- [JOB]
Reproduce all of the data below without alteration; exclude every picture.

-------

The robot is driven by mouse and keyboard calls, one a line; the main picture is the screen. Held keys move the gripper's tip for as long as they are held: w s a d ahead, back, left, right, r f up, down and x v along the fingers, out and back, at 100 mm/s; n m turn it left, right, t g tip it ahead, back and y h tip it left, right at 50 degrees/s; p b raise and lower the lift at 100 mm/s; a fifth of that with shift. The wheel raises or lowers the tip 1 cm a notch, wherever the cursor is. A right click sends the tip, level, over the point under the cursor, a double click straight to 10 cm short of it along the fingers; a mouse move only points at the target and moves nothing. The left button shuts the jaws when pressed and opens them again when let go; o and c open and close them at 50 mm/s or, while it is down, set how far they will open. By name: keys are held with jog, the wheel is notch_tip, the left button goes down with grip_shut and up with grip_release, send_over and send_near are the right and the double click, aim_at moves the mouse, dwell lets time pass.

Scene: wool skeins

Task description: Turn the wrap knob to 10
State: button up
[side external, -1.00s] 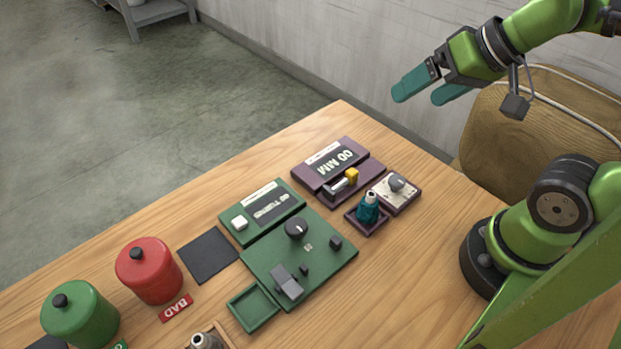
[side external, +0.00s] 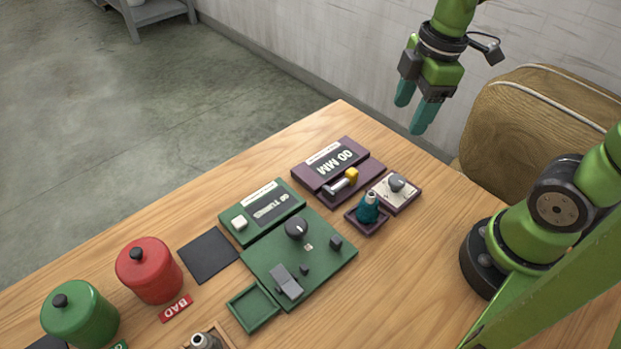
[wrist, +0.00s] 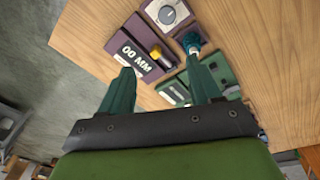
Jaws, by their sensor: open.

-------

- [OUTPUT OF THE TASK]
The robot is driven by mouse and keyboard calls, one a line; the main picture is the screen. Held keys move the gripper's tip for as long as they are held: w s a d ahead, back, left, right, r f up, down and x v along the fingers, out and back, at 100 mm/s; n m turn it left, right, t g tip it ahead, back and y h tip it left, right at 50 degrees/s; p b raise and lower the lift at 100 mm/s; a fifth of that with shift. The wheel raises or lowers the tip 1 cm a notch, wherever the cursor is. A right click sends the tip, level, over the point under the cursor, a double click straight to 10 cm short of it along the fingers; a mouse move only points at the target and moves nothing. The left button shuts the jaws when pressed and opens them again when let go; o and c open and close them at 50 mm/s or, while it is down, set how far they will open. By name: keys are held with jog, the wheel is notch_tip, the left button goes down with grip_shut and up with grip_release, send_over and send_near are the right and the double click, aim_at moves the mouse, dwell lets time pass.

Scene: wool skeins

Task description: Turn the wrap knob to 10
State: button up
[side external, -1.00s] 
[side external, +0.00s] 
[wrist, +0.00s] 
Jaws, by their sensor: open.

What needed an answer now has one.